:: Exercise task ::
Check the listing below line by line and report how many lines hold "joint", with no other words.
==== Given records
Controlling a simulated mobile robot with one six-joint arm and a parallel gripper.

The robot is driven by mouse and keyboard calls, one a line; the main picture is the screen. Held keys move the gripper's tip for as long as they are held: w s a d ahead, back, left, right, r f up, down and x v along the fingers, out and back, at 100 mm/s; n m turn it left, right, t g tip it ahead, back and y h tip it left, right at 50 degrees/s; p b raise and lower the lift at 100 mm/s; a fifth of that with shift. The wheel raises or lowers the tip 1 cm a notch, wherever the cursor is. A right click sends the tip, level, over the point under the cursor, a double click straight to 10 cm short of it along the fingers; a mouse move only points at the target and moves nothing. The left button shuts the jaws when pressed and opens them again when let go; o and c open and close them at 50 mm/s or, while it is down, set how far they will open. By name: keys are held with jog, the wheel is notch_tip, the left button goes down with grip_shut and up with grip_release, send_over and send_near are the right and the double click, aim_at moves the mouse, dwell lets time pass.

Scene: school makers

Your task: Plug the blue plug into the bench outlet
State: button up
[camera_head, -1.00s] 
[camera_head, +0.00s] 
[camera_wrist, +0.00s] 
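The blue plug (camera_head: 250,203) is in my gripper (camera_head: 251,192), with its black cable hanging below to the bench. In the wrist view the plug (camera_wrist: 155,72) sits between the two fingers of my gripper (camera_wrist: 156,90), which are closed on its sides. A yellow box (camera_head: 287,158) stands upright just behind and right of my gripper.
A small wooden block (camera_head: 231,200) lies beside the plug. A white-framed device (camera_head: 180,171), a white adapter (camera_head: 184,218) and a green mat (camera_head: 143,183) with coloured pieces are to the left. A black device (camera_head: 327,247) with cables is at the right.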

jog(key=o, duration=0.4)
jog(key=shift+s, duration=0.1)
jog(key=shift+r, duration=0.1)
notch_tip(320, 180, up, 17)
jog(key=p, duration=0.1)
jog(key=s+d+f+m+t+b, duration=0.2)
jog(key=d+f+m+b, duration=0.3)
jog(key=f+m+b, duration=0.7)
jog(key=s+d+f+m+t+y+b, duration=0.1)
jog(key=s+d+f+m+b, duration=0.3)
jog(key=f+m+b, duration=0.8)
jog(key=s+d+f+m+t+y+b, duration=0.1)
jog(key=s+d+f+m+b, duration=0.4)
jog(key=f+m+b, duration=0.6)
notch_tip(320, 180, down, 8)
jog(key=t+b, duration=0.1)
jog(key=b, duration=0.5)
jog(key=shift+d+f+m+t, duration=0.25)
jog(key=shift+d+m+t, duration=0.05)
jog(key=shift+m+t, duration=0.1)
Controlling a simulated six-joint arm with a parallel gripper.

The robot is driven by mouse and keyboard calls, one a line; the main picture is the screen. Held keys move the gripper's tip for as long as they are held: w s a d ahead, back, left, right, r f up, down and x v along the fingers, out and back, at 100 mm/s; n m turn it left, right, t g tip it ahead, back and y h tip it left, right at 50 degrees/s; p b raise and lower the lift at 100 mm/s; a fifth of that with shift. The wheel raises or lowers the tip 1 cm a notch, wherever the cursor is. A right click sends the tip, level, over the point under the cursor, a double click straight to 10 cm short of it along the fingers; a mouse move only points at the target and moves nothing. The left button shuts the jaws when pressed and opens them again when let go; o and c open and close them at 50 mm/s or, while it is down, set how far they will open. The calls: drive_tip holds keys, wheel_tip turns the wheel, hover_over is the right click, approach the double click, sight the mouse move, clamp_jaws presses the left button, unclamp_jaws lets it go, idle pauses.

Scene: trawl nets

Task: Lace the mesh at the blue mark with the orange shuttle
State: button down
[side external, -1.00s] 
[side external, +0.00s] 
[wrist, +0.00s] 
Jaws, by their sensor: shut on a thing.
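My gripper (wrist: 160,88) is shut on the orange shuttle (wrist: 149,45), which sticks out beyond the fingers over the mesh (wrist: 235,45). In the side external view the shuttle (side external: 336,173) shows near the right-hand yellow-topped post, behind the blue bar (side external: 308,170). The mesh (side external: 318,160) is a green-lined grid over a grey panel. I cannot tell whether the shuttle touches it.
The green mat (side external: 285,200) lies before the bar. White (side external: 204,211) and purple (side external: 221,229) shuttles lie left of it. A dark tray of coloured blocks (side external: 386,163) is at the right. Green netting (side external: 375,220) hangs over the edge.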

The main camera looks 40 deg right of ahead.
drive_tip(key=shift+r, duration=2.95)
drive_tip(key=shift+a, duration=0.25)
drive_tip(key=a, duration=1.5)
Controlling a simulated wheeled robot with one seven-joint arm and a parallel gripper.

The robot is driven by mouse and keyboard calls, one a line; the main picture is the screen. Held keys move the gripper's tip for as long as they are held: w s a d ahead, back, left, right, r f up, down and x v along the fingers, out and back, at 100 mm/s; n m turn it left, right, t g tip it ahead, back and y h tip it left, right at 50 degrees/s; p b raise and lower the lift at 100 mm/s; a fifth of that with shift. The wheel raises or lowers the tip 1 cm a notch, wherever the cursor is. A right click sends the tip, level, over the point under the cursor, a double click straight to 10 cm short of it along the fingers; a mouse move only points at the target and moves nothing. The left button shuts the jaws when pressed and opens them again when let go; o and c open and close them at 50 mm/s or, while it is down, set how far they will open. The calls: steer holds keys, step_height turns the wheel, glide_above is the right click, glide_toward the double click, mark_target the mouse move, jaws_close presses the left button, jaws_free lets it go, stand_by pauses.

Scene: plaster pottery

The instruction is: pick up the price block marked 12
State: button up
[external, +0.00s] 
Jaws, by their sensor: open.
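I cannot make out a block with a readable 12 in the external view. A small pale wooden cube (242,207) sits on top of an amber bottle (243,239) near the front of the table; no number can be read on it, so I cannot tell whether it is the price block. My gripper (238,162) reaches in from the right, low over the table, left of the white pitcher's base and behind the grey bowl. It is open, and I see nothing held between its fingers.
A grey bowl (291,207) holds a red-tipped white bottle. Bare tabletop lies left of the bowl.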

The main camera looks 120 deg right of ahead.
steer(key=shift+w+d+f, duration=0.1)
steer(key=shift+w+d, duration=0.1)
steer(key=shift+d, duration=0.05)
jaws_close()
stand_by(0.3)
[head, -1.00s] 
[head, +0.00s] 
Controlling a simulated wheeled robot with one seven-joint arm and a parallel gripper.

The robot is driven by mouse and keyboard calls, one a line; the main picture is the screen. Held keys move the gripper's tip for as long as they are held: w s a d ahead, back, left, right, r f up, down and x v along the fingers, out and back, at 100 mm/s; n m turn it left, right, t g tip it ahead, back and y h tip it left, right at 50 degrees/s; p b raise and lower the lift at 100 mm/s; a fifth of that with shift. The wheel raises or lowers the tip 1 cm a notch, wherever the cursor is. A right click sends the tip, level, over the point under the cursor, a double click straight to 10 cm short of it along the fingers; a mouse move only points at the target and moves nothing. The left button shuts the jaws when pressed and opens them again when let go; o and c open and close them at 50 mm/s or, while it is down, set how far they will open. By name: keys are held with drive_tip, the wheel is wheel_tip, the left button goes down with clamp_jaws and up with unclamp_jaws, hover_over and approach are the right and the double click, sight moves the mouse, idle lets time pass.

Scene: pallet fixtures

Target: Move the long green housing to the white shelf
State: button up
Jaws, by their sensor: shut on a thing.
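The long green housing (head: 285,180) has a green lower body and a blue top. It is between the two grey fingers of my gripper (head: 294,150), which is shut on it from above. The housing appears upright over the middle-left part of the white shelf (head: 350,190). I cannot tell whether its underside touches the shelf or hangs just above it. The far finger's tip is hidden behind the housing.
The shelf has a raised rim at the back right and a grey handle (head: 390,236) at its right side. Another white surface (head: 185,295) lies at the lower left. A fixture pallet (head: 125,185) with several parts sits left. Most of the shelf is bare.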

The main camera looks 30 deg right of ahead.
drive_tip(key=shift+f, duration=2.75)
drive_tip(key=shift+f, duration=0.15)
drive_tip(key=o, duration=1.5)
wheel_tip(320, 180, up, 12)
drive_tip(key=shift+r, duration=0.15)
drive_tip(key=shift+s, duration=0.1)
========
:: Correct output ::
4